Exercise task ::
Output, please, every line from the line that holds "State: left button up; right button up" to the end, exactly as written.

Material provided ::
— START —
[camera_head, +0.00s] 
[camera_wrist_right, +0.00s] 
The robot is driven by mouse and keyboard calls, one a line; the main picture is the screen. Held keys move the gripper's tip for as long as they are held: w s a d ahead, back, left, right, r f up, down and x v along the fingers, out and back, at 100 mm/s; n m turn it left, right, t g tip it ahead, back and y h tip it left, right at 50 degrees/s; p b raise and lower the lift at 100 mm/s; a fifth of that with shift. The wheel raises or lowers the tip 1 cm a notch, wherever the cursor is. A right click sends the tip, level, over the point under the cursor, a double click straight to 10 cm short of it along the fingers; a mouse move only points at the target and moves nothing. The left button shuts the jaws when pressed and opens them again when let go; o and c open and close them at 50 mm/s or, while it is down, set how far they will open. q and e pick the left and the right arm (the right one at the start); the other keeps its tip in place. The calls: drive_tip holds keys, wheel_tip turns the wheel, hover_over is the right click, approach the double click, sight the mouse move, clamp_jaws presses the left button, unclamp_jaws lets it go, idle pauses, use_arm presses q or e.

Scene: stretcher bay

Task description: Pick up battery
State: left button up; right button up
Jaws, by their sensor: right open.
— END —
Task solution ::
State: left button up; right button up
Jaws, by their sensor: right open.

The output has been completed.